Gradually, punishments for communists and their sympathizers—suspected or actual—became more severe. In time, religious organizations of all descriptions—except Shinto—fell within the purview of the Thought Police. They did away with appeals for thought crimes, and eventually, the Ministry of Justice began appointing defense attorneys for thought criminals. The authorities arrested over 70,000 people under the Public Security Preservation Law of 1925, but only about 10% of them reached trial. Only the Russian spy Richard Sorge and his informant Ozaki Hotsumi received the death penalty.
The tools for prosecuting dissent were important for samurai control of Japan. As long as no one could disagree, the samurai had a free hand to express their rage.
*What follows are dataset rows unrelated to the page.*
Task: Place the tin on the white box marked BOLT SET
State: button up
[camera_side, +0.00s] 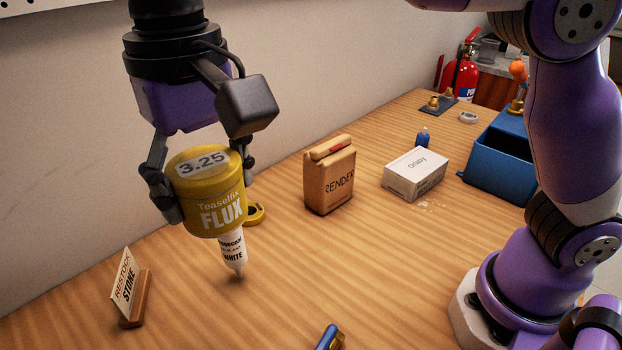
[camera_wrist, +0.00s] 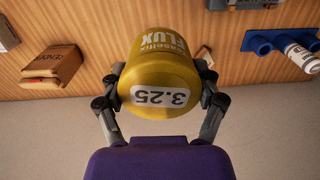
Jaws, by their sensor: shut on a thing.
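The yellow tin (camera_side: 207,195), lettered FLUX with a white 3.25 label on its lid, is held upright above the wooden bench at the left of the side view. My gripper (camera_side: 208,185) is shut on its sides. In the wrist view the tin (camera_wrist: 160,75) sits between both fingers. A white box (camera_side: 415,172) stands on the bench right of centre in the side view, well away from the tin. Its printing is too small to read. Its top looks clear.
A brown RENDER bag (camera_side: 330,180) stands between the tin and the white box. A small blue bottle (camera_side: 423,138) is behind the box, and a blue bin (camera_side: 500,165) is to its right. A RESTOCK STONE sign (camera_side: 128,290) and a white tube (camera_side: 232,250) are near the tin.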

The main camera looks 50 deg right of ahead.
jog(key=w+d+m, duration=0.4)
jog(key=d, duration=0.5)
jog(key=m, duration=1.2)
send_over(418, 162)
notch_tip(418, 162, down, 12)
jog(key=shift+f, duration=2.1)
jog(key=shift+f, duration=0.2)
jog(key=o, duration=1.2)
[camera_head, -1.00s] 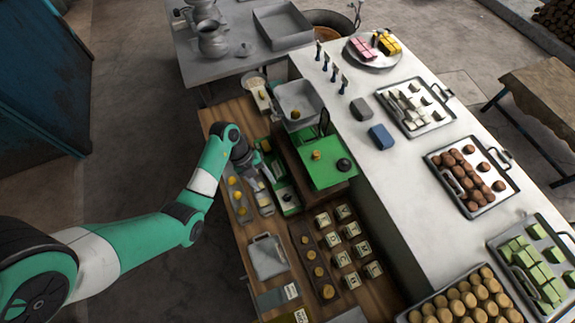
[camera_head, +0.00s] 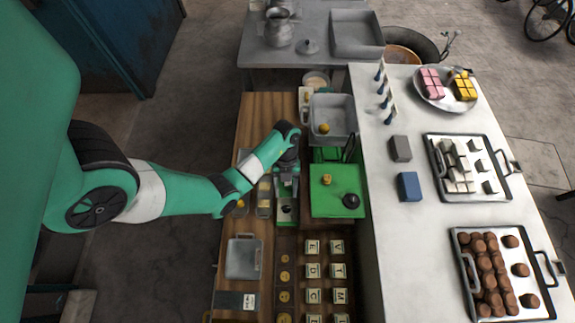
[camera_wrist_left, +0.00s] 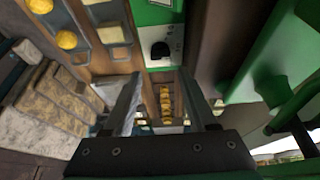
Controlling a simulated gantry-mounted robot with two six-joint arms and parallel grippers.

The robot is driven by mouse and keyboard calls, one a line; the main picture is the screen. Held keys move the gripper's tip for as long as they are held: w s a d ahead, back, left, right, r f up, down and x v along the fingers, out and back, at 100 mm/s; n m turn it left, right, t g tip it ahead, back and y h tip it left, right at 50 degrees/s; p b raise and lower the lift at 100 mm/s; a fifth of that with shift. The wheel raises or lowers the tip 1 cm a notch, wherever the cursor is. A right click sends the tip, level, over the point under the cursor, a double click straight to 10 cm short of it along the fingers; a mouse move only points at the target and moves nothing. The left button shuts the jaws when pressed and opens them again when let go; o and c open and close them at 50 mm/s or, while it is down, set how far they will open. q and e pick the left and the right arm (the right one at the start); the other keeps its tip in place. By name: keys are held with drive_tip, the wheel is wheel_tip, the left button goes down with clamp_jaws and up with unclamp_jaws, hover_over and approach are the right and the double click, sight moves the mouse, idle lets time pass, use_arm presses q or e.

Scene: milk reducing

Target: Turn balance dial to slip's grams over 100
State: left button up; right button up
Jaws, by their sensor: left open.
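The green balance has a grey pan (camera_head: 332,112) at the back and a green top (camera_head: 337,190) with a dark knob (camera_head: 351,201). A small pale panel (camera_head: 287,217) with a black knob sits low beside it. The wrist view shows this black dial-like knob (camera_wrist_left: 160,50) on a white face in a green housing. My left gripper (camera_head: 287,190) is over this panel, pointing down. Its two fingers (camera_wrist_left: 162,95) are apart and empty, and the knob is beyond them, not between them. A white slip (camera_head: 249,301) lies on a dark plate; its writing is unreadable. My right gripper is out of view.
Letter tiles (camera_head: 312,270) and a row of brass discs (camera_head: 285,275) lie in front. A grey tray (camera_head: 244,257) is at the front left. The white counter (camera_head: 385,250) stands close on the right. Yellow pieces lie in trays left of the gripper.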

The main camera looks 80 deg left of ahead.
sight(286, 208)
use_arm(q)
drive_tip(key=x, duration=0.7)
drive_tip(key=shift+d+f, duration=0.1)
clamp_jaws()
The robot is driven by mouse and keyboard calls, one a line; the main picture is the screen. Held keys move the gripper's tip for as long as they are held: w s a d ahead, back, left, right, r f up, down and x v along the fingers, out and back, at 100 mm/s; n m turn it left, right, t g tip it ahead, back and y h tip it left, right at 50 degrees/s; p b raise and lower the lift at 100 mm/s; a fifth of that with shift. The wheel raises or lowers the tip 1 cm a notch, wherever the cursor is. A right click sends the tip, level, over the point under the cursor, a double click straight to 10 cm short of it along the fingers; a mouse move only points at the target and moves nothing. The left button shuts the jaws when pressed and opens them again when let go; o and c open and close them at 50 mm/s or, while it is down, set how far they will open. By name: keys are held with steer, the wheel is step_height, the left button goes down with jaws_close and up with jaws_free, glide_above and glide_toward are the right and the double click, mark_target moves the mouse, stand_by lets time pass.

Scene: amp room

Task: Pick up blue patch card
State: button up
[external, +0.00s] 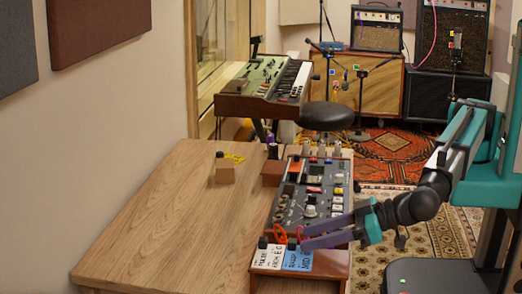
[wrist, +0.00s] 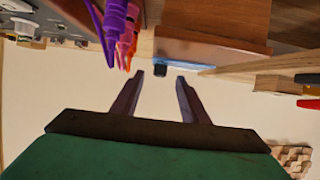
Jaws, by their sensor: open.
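The blue patch card (external: 298,260) has black writing and a black knob-like piece at its top. It leans at the front of the desk, right of a white card.
A white lettered card (external: 268,258) stands beside the blue one. Orange and purple items (wrist: 125,30) hang close to the fingers. A mixer (external: 309,190) lies behind the cards. A small wooden block (external: 225,173) stands farther back. The left desk top (external: 170,220) is clear.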

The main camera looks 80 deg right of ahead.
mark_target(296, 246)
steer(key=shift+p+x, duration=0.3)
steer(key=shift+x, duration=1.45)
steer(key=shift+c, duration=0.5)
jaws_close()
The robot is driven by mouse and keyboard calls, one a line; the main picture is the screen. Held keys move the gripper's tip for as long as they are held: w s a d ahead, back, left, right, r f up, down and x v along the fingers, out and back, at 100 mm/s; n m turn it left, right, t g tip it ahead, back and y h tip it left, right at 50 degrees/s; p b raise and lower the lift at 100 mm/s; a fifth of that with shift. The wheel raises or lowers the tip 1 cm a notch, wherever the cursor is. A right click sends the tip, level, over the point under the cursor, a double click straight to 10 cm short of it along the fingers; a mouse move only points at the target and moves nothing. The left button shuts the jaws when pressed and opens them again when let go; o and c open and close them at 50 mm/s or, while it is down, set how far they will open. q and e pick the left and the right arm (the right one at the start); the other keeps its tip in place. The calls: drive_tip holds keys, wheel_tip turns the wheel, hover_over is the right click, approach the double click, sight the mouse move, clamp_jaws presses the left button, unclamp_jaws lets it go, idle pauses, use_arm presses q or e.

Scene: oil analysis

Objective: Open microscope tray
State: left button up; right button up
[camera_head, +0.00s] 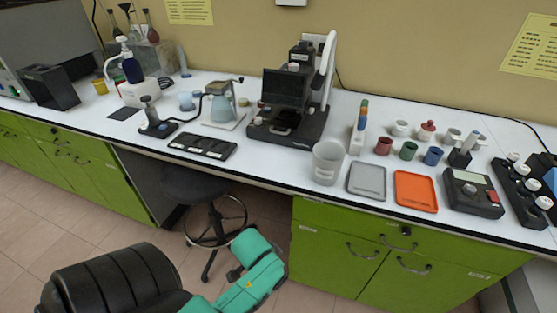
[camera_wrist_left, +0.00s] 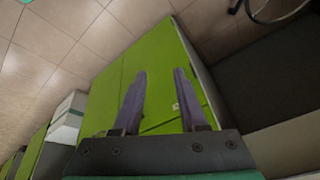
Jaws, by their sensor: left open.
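The microscope (camera_head: 286,88) stands on the white bench, a black device with a boxy dark front and a pale curved arm at its right. At its lower front is a dark base (camera_head: 290,136) with a small pale part (camera_head: 281,131); I cannot tell whether the tray is open or shut. My left gripper (camera_wrist_left: 159,72) is open and empty in the left wrist view, pointed at green cabinet fronts and floor, away from the microscope. In the head view my left arm is low, below the bench; its fingers cannot be made out. My right gripper is not in view.
A white beaker (camera_head: 327,162), a grey tray (camera_head: 367,182) and an orange tray (camera_head: 415,191) stand right of the microscope. A stool (camera_head: 194,184) stands under the bench.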

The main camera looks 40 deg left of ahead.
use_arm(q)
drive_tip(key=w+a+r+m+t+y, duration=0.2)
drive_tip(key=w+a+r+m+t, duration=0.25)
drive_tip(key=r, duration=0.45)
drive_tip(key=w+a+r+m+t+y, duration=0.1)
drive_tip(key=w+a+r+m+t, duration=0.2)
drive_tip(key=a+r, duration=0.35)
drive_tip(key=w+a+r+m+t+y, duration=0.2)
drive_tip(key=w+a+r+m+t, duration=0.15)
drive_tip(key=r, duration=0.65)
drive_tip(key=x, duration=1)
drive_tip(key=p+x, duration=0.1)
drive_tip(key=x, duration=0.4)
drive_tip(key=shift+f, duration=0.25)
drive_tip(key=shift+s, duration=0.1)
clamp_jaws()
Roots of Samurai Rage and Fear: The Road to Destruction
Japan’s journey to its near destruction was long and hard, but the military caste that “led” her on that road tried to guarantee Japan would either triumph over her enemies, real and imaginary, foreign and domestic, or cease to be.
And Finally...
On 7 March:
1775: Captain James Cook in HMS Resolution sights the Oregon coast during his third voyage of exploration in search of the Northwest Passage, naming Cape Foulweather and Cape Perpetua, though he never landed. His voyage was the first to map the North Pacific coast of North America and courted interest in the seals he found there.
1936: Germany reoccupies the Rhineland unopposed by anyone, in violation of the Treaty of Versailles. German officers and other military observers at the time knew that if there had been any resistance whatsoever, the Germans would have pulled back again and Hitler’s government collapsed.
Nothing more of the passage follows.